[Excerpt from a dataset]
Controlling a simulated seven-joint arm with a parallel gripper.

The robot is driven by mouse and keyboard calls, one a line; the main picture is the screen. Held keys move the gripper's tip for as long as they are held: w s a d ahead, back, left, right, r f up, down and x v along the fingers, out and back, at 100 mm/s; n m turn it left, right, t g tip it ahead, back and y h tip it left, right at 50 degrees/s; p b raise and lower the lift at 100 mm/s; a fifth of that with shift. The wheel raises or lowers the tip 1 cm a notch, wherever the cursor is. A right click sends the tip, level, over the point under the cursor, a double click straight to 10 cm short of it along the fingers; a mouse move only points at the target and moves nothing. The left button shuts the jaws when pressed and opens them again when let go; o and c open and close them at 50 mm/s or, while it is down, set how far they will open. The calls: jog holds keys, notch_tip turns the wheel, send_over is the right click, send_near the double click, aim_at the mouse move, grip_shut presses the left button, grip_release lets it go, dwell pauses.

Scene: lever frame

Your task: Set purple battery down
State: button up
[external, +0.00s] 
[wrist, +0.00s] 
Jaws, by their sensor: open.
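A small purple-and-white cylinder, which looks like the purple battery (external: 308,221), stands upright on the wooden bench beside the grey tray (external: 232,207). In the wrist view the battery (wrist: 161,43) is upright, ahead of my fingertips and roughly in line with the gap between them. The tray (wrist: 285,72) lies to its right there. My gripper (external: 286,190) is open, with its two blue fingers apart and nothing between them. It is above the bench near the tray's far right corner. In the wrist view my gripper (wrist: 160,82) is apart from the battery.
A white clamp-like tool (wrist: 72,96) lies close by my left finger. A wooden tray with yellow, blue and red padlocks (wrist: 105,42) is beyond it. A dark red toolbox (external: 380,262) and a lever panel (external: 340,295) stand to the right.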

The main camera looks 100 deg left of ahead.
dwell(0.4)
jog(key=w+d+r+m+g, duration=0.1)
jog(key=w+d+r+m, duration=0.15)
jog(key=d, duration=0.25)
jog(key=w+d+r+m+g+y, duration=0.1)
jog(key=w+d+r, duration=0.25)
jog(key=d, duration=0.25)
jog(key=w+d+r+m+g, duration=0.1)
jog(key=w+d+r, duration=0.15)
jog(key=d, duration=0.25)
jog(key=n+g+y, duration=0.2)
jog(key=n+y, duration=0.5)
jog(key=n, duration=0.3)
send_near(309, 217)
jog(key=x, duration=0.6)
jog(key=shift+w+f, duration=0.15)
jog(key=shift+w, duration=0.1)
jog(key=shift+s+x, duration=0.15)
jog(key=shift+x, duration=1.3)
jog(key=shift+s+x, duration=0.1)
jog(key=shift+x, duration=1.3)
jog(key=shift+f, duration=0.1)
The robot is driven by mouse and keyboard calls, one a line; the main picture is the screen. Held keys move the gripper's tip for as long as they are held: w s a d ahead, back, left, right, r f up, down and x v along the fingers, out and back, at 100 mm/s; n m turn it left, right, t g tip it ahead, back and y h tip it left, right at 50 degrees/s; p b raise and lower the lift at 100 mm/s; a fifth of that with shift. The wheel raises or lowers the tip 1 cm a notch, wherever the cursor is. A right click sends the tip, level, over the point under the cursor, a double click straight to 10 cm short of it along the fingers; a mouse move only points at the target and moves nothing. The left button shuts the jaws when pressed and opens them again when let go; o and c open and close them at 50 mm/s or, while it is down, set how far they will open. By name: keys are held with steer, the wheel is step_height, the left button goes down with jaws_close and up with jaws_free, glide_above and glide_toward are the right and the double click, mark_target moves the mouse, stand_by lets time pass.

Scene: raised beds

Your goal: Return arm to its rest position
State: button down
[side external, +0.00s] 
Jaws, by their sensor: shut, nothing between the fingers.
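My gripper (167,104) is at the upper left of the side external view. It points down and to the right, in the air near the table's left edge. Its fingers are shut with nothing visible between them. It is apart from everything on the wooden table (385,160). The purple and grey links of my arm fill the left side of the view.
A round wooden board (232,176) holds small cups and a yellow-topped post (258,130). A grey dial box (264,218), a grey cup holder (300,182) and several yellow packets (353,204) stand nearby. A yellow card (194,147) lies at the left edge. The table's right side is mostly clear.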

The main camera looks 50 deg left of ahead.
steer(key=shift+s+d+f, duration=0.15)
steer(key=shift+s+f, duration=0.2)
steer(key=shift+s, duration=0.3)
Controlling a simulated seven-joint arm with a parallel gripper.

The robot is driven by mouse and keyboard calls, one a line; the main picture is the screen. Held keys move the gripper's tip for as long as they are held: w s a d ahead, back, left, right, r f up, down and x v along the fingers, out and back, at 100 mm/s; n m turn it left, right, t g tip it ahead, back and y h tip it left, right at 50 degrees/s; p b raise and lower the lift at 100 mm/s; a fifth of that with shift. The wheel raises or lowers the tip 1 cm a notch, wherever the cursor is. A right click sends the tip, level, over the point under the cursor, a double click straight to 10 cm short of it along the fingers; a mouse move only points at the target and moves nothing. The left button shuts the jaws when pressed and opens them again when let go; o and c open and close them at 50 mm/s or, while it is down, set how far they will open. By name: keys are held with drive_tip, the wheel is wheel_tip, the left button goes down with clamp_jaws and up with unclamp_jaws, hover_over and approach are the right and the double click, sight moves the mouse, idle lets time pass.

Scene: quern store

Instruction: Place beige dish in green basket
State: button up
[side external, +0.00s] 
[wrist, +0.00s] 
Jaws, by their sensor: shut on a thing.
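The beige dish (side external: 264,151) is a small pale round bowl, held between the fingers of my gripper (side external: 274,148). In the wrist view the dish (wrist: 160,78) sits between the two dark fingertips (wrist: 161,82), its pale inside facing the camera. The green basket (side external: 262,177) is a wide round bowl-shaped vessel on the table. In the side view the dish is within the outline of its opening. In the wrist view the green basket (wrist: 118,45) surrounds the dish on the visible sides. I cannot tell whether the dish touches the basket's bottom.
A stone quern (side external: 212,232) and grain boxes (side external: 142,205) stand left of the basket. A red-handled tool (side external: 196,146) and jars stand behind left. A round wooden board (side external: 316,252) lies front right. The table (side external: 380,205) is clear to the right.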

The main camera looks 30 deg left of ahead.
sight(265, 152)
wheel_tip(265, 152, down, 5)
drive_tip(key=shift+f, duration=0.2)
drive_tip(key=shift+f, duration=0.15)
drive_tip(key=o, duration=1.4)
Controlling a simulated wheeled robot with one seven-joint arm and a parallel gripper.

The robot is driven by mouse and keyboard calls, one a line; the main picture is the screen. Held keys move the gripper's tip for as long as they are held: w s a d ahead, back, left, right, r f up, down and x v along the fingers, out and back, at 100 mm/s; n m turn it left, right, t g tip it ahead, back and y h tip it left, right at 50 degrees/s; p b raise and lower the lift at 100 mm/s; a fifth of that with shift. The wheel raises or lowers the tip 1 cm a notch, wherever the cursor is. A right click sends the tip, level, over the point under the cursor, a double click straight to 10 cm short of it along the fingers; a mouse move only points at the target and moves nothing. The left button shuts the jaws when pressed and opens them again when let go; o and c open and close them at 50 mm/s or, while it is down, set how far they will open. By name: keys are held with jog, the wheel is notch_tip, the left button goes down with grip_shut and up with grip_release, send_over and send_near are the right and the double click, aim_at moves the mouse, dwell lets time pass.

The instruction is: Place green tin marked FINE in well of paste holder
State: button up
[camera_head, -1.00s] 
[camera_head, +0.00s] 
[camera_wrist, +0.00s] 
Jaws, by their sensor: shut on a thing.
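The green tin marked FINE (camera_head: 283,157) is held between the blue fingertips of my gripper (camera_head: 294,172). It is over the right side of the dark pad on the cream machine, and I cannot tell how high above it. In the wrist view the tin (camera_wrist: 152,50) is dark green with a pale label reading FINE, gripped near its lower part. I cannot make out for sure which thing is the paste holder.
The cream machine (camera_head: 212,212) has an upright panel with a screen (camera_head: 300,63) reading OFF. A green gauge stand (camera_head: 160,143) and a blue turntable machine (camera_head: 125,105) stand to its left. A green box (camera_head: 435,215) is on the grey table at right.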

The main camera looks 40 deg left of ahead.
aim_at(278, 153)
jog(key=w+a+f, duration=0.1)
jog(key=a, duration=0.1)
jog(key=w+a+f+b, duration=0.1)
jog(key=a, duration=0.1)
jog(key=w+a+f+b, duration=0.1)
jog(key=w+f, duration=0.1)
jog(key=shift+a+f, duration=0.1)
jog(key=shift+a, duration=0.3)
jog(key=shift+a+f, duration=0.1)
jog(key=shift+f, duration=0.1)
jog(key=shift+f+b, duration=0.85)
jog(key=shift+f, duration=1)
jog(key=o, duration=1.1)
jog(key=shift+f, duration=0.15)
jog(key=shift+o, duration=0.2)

▶ Stated task
Report only a number: how many lines in the material above contain the string "Scene".

▶ Expected output
3